"Yet in contemporary America we often find Christian friendship difficult to understand, live, and even desire because our our dominant picture of ourselves as rugged, isolated individuals. Modern Western cultures have tended to emphasize, and at times even glorify, the individual. Individuals, so we are implicitly (and sometimes explicitly) told, need to resist collectives, those impersonal structures that seek conformity, impose rigidity, and stifle creativity and freedom of expression. This notion of the individual, especially as it is defined over against conformity, is descriptively false and normatively dangerous.
It is descriptively false because none of us becomes a person by separating our individual identities out from others. We might engage in such attempts as a part of adolescence, struggling to discern who we are apart from our parents and other social influences we outgrow at this stage. But maturity as adults calls us to discover the reality of our internconnectedness with others. This adolescent individualism, if left unchecked even as we grow older, is dangerous, because we deny the other people around us who provide challenge and support. Even more importanly, we fail to recognize that we can overcome our tendencies toward self-deception and other forms of sin through deep and loving engagements with God and others.

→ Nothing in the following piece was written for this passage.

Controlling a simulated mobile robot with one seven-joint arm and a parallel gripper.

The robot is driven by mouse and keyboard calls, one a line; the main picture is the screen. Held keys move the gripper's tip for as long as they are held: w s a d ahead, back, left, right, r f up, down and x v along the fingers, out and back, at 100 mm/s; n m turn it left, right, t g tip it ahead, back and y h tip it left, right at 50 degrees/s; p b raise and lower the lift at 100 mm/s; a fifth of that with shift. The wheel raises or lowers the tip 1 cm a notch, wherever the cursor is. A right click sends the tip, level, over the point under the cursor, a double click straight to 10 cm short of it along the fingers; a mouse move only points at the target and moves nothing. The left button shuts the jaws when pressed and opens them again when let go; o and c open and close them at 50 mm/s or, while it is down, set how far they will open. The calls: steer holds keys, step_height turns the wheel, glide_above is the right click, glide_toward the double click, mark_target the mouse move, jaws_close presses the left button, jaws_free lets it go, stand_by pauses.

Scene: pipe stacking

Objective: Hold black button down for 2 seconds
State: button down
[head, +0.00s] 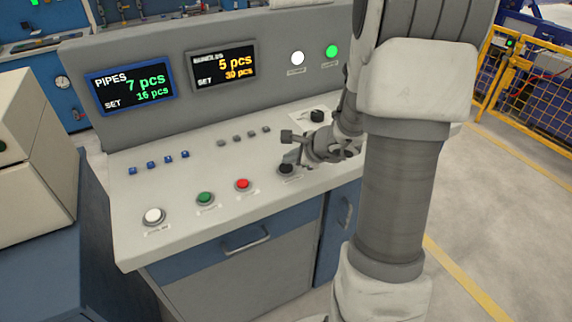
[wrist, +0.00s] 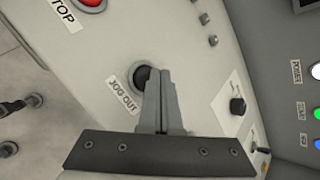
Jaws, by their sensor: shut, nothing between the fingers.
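The black button (head: 286,169) sits at the right end of the front row on the console's sloped panel. In the wrist view the black button (wrist: 143,77) has a pale ring and a "JOG OUT" label beside it. My gripper (head: 290,163) is shut and empty, with its fingertips at the button. In the wrist view my gripper's fingertips (wrist: 162,72) cover the button's right part. I cannot tell whether they touch it or whether it is pressed in.
The red button (head: 242,184), green button (head: 205,198) and white button (head: 153,216) stand to the left in the front row. A black knob (head: 317,115) sits behind on the panel. The PIPES display (head: 131,87) reads 7 pcs, set 16; the other display (head: 222,66) reads 5 pcs, set 30.

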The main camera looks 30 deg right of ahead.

We can find such engagements, but only if we renounce the individualistic picture for onje that is more truthful to God and to the realities of our own lives. The God whom Christians worship is not a solitary God, far removed from the world in which we live. Rather, we worship the Triune God, who is characterized by self-giving love. Further, God loves those whom God has created. God will communion with creation and creates human beings in the divine image and likeness. We are created for loving communion with God, with one another, and with the whole creation. Hence, we can fulfill our destiny as human beings only when we fulfill our God-given capacity for loving communion....God in Christ 'capacitates' us for the friendship for which we were created and by the Holy Spirit draws us into new relationships to sustain us and lead us to discover the life that is really life."